▶ _PROBLEM TO WORK ON_
Transcribe, exactly as they appear, the line that contains "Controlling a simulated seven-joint", the line that contains "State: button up", and every line in between, and nothing else.

Robot episode rows
════════════════════

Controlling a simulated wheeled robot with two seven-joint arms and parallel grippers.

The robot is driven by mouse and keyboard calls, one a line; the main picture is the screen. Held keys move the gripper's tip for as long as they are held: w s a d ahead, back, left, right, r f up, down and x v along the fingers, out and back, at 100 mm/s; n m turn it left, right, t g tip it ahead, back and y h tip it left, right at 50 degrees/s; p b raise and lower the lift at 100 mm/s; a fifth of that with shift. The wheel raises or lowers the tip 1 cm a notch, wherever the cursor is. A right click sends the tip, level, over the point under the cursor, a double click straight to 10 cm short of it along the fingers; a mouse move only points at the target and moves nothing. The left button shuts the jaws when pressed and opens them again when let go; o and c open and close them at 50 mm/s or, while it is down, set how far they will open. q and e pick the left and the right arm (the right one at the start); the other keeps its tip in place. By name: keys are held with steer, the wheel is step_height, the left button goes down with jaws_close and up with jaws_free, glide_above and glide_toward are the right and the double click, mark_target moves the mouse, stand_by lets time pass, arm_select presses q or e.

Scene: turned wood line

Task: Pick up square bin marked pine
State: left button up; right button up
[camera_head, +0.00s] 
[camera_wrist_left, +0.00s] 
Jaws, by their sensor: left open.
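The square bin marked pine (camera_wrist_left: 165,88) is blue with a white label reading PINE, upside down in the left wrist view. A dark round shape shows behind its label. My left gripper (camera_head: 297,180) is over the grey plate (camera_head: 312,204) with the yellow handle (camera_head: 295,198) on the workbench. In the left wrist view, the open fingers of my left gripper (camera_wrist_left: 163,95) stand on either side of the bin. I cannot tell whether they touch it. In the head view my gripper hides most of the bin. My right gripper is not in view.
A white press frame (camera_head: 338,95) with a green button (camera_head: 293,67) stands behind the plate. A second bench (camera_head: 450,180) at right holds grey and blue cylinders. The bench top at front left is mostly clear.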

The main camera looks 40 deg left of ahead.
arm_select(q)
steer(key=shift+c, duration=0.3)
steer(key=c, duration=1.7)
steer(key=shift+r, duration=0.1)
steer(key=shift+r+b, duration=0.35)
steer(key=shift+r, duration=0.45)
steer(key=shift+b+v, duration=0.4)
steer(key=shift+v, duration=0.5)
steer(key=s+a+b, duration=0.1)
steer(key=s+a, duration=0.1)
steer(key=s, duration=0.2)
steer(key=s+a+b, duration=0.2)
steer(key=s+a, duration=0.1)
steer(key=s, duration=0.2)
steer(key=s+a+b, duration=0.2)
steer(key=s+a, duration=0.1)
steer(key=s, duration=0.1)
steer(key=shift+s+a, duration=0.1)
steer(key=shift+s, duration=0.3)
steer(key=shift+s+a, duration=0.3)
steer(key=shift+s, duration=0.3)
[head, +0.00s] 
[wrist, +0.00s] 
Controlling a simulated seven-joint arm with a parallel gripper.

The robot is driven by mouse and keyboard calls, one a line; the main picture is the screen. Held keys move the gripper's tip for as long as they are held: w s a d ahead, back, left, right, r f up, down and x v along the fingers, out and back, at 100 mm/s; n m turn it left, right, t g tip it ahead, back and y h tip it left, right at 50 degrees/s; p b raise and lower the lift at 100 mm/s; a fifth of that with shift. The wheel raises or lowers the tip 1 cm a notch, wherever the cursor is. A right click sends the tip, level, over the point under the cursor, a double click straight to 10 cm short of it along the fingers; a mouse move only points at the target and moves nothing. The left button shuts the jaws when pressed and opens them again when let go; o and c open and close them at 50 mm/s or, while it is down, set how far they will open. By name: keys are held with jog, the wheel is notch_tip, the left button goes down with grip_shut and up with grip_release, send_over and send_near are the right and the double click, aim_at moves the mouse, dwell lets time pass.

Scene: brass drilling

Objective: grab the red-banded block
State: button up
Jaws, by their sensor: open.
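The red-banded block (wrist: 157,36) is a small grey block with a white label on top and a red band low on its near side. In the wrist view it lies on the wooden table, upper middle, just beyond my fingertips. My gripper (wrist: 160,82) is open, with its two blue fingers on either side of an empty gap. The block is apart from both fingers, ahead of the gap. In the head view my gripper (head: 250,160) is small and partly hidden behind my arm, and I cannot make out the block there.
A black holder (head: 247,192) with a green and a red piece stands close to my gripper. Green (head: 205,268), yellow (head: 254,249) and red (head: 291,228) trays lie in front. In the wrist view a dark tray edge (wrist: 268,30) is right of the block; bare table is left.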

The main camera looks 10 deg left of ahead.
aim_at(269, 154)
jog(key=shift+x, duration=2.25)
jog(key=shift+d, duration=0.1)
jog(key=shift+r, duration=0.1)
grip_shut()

════════════════════

▶ _SOLUTION_
Controlling a simulated seven-joint arm with a parallel gripper.

The robot is driven by mouse and keyboard calls, one a line; the main picture is the screen. Held keys move the gripper's tip for as long as they are held: w s a d ahead, back, left, right, r f up, down and x v along the fingers, out and back, at 100 mm/s; n m turn it left, right, t g tip it ahead, back and y h tip it left, right at 50 degrees/s; p b raise and lower the lift at 100 mm/s; a fifth of that with shift. The wheel raises or lowers the tip 1 cm a notch, wherever the cursor is. A right click sends the tip, level, over the point under the cursor, a double click straight to 10 cm short of it along the fingers; a mouse move only points at the target and moves nothing. The left button shuts the jaws when pressed and opens them again when let go; o and c open and close them at 50 mm/s or, while it is down, set how far they will open. By name: keys are held with jog, the wheel is notch_tip, the left button goes down with grip_shut and up with grip_release, send_over and send_near are the right and the double click, aim_at moves the mouse, dwell lets time pass.

Scene: brass drilling

Objective: grab the red-banded block
State: button up

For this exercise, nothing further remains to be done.